- Problem
All of the data below must be repeated exactly.

- Exercise inputs

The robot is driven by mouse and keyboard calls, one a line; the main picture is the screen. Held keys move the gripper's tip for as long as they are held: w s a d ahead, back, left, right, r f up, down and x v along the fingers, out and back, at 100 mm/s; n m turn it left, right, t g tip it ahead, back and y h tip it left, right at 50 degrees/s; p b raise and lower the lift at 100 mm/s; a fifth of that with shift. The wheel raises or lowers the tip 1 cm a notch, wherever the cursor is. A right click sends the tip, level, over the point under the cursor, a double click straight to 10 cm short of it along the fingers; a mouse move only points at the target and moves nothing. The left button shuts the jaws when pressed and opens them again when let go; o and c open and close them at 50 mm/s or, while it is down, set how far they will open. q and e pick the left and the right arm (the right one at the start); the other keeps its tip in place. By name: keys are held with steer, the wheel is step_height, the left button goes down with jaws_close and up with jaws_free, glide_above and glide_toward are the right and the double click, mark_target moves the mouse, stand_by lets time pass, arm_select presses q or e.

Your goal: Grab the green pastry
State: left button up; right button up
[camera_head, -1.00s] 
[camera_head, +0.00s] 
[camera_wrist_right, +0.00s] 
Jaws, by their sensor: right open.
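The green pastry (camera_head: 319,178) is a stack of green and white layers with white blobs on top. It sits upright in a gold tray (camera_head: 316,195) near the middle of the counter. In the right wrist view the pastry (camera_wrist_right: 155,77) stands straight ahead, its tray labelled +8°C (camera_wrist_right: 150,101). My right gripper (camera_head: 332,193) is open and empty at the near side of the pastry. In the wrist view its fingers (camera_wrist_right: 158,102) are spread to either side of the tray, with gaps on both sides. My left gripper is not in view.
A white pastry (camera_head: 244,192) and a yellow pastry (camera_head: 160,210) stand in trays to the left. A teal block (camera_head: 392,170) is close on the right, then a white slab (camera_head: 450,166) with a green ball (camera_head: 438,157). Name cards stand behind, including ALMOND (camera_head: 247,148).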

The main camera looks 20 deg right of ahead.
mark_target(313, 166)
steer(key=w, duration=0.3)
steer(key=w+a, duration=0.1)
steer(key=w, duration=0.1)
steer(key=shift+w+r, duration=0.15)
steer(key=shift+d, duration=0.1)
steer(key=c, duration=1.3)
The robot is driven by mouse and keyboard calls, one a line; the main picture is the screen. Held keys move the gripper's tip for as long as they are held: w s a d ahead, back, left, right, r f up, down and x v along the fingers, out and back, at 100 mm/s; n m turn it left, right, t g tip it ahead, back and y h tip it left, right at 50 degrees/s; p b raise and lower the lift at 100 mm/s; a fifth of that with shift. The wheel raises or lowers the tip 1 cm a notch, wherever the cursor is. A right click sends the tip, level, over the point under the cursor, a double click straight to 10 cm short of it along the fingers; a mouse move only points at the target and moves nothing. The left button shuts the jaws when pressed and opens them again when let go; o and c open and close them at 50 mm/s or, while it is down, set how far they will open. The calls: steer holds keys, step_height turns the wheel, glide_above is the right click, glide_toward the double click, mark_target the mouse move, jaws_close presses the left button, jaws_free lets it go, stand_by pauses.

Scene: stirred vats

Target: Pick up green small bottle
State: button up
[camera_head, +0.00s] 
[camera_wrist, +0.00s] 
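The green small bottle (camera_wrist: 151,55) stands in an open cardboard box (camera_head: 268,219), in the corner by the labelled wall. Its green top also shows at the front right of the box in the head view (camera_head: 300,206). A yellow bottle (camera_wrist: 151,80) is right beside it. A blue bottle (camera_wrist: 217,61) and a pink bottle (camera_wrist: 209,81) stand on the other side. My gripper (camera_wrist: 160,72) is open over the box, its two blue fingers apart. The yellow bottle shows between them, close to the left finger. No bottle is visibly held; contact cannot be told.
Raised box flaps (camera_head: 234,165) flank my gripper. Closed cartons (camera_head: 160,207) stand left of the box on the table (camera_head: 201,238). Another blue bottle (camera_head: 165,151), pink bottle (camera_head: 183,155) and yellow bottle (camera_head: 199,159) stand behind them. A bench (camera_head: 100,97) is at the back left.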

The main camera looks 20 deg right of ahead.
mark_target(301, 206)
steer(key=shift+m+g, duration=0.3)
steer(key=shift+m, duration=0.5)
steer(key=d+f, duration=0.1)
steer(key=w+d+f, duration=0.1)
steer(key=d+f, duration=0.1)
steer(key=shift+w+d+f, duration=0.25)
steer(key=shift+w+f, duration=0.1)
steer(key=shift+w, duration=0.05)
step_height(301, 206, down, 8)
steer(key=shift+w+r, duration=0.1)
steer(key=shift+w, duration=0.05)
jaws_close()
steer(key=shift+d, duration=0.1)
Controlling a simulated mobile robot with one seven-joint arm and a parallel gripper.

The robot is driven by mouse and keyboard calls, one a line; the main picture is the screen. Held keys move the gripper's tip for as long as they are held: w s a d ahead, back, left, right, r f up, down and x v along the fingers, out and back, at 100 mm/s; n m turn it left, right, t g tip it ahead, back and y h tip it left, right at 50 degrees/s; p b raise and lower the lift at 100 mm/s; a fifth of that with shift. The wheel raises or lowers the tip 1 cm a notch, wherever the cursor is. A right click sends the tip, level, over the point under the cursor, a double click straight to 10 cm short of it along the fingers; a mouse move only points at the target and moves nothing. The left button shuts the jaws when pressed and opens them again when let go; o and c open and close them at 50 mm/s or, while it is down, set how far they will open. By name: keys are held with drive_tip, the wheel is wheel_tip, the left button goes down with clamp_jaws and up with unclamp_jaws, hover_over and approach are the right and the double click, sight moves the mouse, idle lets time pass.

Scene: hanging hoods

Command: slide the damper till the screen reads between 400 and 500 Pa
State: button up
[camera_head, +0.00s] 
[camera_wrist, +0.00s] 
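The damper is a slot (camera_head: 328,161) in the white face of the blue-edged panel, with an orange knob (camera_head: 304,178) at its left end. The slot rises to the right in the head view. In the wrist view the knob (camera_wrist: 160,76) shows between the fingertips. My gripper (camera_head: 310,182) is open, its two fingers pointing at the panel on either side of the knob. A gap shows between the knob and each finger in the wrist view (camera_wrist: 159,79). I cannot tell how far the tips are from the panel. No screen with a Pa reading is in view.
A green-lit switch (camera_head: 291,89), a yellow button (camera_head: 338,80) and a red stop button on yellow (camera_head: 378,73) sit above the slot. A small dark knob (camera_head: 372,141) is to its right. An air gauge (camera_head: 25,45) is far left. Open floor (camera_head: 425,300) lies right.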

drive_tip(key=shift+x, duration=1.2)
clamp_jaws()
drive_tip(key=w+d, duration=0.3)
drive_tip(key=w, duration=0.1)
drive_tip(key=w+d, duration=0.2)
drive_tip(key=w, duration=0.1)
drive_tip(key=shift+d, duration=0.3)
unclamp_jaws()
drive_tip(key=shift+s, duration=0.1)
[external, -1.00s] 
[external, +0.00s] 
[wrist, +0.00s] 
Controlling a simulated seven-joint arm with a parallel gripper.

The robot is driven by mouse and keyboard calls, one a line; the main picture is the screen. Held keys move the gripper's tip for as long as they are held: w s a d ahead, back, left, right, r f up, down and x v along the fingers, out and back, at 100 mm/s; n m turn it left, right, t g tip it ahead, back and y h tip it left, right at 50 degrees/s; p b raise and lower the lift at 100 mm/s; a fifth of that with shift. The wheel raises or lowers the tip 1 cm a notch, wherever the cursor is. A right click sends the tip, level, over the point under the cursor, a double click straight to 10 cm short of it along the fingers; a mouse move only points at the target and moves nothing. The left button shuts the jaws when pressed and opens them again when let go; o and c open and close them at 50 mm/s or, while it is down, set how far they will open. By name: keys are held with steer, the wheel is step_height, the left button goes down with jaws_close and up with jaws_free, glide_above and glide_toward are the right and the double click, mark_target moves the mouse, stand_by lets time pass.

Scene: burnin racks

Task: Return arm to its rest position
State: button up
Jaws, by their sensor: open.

- Response
The robot is driven by mouse and keyboard calls, one a line; the main picture is the screen. Held keys move the gripper's tip for as long as they are held: w s a d ahead, back, left, right, r f up, down and x v along the fingers, out and back, at 100 mm/s; n m turn it left, right, t g tip it ahead, back and y h tip it left, right at 50 degrees/s; p b raise and lower the lift at 100 mm/s; a fifth of that with shift. The wheel raises or lowers the tip 1 cm a notch, wherever the cursor is. A right click sends the tip, level, over the point under the cursor, a double click straight to 10 cm short of it along the fingers; a mouse move only points at the target and moves nothing. The left button shuts the jaws when pressed and opens them again when let go; o and c open and close them at 50 mm/s or, while it is down, set how far they will open. q and e pick the left and the right arm (the right one at the start); the other keeps its tip in place. By name: keys are held with steer, the wheel is step_height, the left button goes down with jaws_close and up with jaws_free, glide_above and glide_toward are the right and the double click, mark_target moves the mouse, stand_by lets time pass, arm_select presses q or e.

Your goal: Grab the green pastry
State: left button up; right button up
[camera_head, -1.00s] 
[camera_head, +0.00s] 
[camera_wrist_right, +0.00s] 
Jaws, by their sensor: right open.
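The green pastry (camera_head: 319,178) is a stack of green and white layers with white blobs on top. It sits upright in a gold tray (camera_head: 316,195) near the middle of the counter. In the right wrist view the pastry (camera_wrist_right: 155,77) stands straight ahead, its tray labelled +8°C (camera_wrist_right: 150,101). My right gripper (camera_head: 332,193) is open and empty at the near side of the pastry. In the wrist view its fingers (camera_wrist_right: 158,102) are spread to either side of the tray, with gaps on both sides. My left gripper is not in view.
A white pastry (camera_head: 244,192) and a yellow pastry (camera_head: 160,210) stand in trays to the left. A teal block (camera_head: 392,170) is close on the right, then a white slab (camera_head: 450,166) with a green ball (camera_head: 438,157). Name cards stand behind, including ALMOND (camera_head: 247,148).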

The main camera looks 20 deg right of ahead.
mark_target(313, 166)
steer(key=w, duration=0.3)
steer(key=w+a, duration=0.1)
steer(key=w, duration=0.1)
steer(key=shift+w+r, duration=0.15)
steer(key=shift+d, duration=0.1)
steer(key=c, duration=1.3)
The robot is driven by mouse and keyboard calls, one a line; the main picture is the screen. Held keys move the gripper's tip for as long as they are held: w s a d ahead, back, left, right, r f up, down and x v along the fingers, out and back, at 100 mm/s; n m turn it left, right, t g tip it ahead, back and y h tip it left, right at 50 degrees/s; p b raise and lower the lift at 100 mm/s; a fifth of that with shift. The wheel raises or lowers the tip 1 cm a notch, wherever the cursor is. A right click sends the tip, level, over the point under the cursor, a double click straight to 10 cm short of it along the fingers; a mouse move only points at the target and moves nothing. The left button shuts the jaws when pressed and opens them again when let go; o and c open and close them at 50 mm/s or, while it is down, set how far they will open. The calls: steer holds keys, step_height turns the wheel, glide_above is the right click, glide_toward the double click, mark_target the mouse move, jaws_close presses the left button, jaws_free lets it go, stand_by pauses.

Scene: stirred vats

Target: Pick up green small bottle
State: button up
[camera_head, +0.00s] 
[camera_wrist, +0.00s] 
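The green small bottle (camera_wrist: 151,55) stands in an open cardboard box (camera_head: 268,219), in the corner by the labelled wall. Its green top also shows at the front right of the box in the head view (camera_head: 300,206). A yellow bottle (camera_wrist: 151,80) is right beside it. A blue bottle (camera_wrist: 217,61) and a pink bottle (camera_wrist: 209,81) stand on the other side. My gripper (camera_wrist: 160,72) is open over the box, its two blue fingers apart. The yellow bottle shows between them, close to the left finger. No bottle is visibly held; contact cannot be told.
Raised box flaps (camera_head: 234,165) flank my gripper. Closed cartons (camera_head: 160,207) stand left of the box on the table (camera_head: 201,238). Another blue bottle (camera_head: 165,151), pink bottle (camera_head: 183,155) and yellow bottle (camera_head: 199,159) stand behind them. A bench (camera_head: 100,97) is at the back left.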

The main camera looks 20 deg right of ahead.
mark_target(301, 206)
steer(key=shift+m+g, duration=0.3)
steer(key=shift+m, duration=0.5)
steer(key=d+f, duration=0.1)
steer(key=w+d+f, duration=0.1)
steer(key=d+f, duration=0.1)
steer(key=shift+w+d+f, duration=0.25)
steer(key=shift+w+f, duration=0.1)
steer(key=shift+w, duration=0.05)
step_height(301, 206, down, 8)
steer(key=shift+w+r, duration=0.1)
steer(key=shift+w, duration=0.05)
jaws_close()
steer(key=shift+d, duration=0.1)
Controlling a simulated mobile robot with one seven-joint arm and a parallel gripper.

The robot is driven by mouse and keyboard calls, one a line; the main picture is the screen. Held keys move the gripper's tip for as long as they are held: w s a d ahead, back, left, right, r f up, down and x v along the fingers, out and back, at 100 mm/s; n m turn it left, right, t g tip it ahead, back and y h tip it left, right at 50 degrees/s; p b raise and lower the lift at 100 mm/s; a fifth of that with shift. The wheel raises or lowers the tip 1 cm a notch, wherever the cursor is. A right click sends the tip, level, over the point under the cursor, a double click straight to 10 cm short of it along the fingers; a mouse move only points at the target and moves nothing. The left button shuts the jaws when pressed and opens them again when let go; o and c open and close them at 50 mm/s or, while it is down, set how far they will open. By name: keys are held with drive_tip, the wheel is wheel_tip, the left button goes down with clamp_jaws and up with unclamp_jaws, hover_over and approach are the right and the double click, sight moves the mouse, idle lets time pass.

Scene: hanging hoods

Command: slide the damper till the screen reads between 400 and 500 Pa
State: button up
[camera_head, +0.00s] 
[camera_wrist, +0.00s] 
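The damper is a slot (camera_head: 328,161) in the white face of the blue-edged panel, with an orange knob (camera_head: 304,178) at its left end. The slot rises to the right in the head view. In the wrist view the knob (camera_wrist: 160,76) shows between the fingertips. My gripper (camera_head: 310,182) is open, its two fingers pointing at the panel on either side of the knob. A gap shows between the knob and each finger in the wrist view (camera_wrist: 159,79). I cannot tell how far the tips are from the panel. No screen with a Pa reading is in view.
A green-lit switch (camera_head: 291,89), a yellow button (camera_head: 338,80) and a red stop button on yellow (camera_head: 378,73) sit above the slot. A small dark knob (camera_head: 372,141) is to its right. An air gauge (camera_head: 25,45) is far left. Open floor (camera_head: 425,300) lies right.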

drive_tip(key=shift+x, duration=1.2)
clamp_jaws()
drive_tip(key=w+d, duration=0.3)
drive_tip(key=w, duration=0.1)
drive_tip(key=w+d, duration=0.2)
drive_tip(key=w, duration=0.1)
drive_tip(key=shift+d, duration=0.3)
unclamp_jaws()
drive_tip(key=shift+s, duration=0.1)
[external, -1.00s] 
[external, +0.00s] 
[wrist, +0.00s] 
Controlling a simulated seven-joint arm with a parallel gripper.

The robot is driven by mouse and keyboard calls, one a line; the main picture is the screen. Held keys move the gripper's tip for as long as they are held: w s a d ahead, back, left, right, r f up, down and x v along the fingers, out and back, at 100 mm/s; n m turn it left, right, t g tip it ahead, back and y h tip it left, right at 50 degrees/s; p b raise and lower the lift at 100 mm/s; a fifth of that with shift. The wheel raises or lowers the tip 1 cm a notch, wherever the cursor is. A right click sends the tip, level, over the point under the cursor, a double click straight to 10 cm short of it along the fingers; a mouse move only points at the target and moves nothing. The left button shuts the jaws when pressed and opens them again when let go; o and c open and close them at 50 mm/s or, while it is down, set how far they will open. By name: keys are held with steer, the wheel is step_height, the left button goes down with jaws_close and up with jaws_free, glide_above and glide_toward are the right and the double click, mark_target moves the mouse, stand_by lets time pass.

Scene: burnin racks

Task: Return arm to its rest position
State: button up
Jaws, by their sensor: open.

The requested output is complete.